━━━ DATA SHOWN ━━━
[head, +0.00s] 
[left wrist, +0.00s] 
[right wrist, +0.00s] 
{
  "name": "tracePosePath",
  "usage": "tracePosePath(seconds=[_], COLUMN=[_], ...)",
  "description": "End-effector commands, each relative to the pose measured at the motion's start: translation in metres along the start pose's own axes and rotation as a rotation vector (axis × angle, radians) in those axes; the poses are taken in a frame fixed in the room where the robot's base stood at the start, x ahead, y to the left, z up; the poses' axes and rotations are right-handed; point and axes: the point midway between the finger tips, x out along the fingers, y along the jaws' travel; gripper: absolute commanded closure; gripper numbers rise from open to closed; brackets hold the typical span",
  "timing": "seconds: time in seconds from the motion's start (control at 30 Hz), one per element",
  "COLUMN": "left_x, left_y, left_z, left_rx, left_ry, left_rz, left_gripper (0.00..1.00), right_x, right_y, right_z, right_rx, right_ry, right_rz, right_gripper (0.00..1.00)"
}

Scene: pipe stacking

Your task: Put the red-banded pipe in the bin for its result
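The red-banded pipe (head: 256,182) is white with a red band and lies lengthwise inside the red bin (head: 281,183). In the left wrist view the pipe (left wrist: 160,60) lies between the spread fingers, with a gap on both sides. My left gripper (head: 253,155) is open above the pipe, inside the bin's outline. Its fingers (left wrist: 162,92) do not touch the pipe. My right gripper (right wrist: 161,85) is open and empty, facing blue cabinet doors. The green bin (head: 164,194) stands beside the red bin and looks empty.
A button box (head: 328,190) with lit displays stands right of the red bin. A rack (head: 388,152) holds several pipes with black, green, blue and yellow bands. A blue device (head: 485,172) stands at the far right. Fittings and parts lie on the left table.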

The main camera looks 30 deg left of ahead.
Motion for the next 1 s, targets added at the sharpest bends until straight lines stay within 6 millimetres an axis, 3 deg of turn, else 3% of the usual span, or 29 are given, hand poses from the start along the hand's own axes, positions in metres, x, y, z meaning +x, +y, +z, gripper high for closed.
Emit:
━━━
Each line in the data that holds the string "span" should be found and copied.

  "description": "End-effector commands, each relative to the pose measured at the motion's start: translation in metres along the start pose's own axes and rotation as a rotation vector (axis × angle, radians) in those axes; the poses are taken in a frame fixed in the room where the robot's base stood at the start, x ahead, y to the left, z up; the poses' axes and rotations are right-handed; point and axes: the point midway between the finger tips, x out along the fingers, y along the jaws' travel; gripper: absolute commanded closure; gripper numbers rise from open to closed; brackets hold the typical span",
Motion for the next 1 s, targets added at the sharpest bends until straight lines stay within 6 millimetres an axis, 3 deg of turn, else 3% of the usual span, or 29 are given, hand poses from the start along the hand's own axes, positions in metres, x, y, z meaning +x, +y, +z, gripper high for closed.

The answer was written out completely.